**WHAT NEEDS TO BE DONE**
Out of the lines in this data, how many include "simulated"? Give the number and nothing else.

**DATA FOR THE TASK**
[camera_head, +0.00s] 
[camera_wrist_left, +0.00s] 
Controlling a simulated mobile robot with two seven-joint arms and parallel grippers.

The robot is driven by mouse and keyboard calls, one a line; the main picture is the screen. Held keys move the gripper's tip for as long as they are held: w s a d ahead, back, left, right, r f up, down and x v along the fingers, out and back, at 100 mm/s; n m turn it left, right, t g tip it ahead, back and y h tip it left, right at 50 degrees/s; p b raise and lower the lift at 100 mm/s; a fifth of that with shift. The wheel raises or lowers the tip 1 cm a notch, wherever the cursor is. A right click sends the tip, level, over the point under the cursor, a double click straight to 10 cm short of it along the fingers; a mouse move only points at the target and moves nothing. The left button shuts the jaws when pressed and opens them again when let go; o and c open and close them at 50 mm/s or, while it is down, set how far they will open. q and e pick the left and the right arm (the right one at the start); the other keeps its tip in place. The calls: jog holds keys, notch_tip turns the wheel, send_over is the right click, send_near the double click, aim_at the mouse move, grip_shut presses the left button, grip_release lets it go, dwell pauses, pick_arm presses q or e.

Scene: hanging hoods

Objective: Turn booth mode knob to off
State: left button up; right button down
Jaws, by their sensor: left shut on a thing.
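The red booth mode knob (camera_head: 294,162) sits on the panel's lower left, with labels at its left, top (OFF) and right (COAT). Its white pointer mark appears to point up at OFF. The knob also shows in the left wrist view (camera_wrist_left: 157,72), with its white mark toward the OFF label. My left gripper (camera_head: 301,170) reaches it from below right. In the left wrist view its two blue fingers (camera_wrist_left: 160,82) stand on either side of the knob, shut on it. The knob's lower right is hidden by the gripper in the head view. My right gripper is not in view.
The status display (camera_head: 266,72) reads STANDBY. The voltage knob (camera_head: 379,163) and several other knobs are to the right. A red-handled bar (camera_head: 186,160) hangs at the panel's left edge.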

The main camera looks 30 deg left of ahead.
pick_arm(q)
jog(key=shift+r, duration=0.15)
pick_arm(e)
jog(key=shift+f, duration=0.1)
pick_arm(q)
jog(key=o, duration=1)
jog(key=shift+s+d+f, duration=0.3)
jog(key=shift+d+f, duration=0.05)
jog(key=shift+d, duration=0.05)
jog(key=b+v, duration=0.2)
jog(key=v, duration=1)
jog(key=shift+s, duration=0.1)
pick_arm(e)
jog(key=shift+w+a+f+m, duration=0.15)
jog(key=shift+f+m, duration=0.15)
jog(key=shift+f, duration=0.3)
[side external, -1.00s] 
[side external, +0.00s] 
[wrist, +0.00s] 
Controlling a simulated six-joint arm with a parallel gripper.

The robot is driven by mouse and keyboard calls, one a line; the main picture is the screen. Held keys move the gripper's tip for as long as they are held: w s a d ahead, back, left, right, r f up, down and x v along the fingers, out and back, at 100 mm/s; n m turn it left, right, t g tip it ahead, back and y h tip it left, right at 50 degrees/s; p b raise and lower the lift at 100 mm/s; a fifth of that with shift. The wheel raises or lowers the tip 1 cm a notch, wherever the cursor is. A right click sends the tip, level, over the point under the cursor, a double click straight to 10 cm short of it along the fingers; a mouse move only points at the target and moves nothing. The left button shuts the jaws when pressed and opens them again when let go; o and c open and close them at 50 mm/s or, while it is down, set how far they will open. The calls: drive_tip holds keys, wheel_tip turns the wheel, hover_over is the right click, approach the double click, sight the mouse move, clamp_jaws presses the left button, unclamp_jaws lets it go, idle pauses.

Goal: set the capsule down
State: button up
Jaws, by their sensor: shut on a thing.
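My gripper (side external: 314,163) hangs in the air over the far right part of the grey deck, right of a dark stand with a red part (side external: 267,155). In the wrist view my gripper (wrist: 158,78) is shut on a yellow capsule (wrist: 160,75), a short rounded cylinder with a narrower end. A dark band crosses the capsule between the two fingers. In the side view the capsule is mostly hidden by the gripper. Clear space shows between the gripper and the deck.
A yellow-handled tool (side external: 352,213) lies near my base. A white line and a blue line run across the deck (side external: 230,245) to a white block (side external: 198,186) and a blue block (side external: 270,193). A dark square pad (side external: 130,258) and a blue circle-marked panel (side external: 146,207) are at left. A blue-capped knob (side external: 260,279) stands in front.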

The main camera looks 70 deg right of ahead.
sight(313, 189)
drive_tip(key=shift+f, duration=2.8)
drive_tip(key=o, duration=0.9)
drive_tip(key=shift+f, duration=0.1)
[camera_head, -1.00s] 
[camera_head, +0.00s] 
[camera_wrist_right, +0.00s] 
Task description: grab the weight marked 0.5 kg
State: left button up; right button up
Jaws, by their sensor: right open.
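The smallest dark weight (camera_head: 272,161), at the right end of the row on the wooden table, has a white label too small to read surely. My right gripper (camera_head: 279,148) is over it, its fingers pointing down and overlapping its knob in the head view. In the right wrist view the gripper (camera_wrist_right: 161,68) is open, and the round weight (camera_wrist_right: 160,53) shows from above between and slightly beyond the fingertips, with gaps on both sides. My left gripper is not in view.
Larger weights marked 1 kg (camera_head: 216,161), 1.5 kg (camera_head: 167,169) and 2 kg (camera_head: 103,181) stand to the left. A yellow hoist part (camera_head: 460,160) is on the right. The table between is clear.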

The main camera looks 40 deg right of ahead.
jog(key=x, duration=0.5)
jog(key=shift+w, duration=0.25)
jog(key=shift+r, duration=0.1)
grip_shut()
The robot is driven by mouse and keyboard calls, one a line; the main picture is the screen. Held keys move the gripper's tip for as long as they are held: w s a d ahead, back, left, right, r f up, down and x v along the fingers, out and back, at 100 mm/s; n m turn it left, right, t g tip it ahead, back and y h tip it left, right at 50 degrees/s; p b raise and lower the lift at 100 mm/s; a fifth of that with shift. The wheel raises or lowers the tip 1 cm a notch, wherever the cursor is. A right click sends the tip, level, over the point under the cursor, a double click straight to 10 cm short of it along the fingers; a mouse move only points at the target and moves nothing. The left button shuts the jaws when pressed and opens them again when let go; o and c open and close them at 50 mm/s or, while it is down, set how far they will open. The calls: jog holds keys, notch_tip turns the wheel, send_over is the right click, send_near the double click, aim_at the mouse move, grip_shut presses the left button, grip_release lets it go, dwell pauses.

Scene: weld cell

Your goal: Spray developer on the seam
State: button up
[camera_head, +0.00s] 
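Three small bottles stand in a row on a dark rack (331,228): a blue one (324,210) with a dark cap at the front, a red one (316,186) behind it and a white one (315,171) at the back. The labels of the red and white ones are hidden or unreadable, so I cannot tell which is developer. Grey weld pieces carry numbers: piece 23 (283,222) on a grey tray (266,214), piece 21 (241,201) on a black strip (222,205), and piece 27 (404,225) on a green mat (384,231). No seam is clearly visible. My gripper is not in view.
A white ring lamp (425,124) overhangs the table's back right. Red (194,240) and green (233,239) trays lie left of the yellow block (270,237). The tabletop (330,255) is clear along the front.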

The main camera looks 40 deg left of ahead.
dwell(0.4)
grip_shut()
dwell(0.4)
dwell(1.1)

**TASK RESULT**
2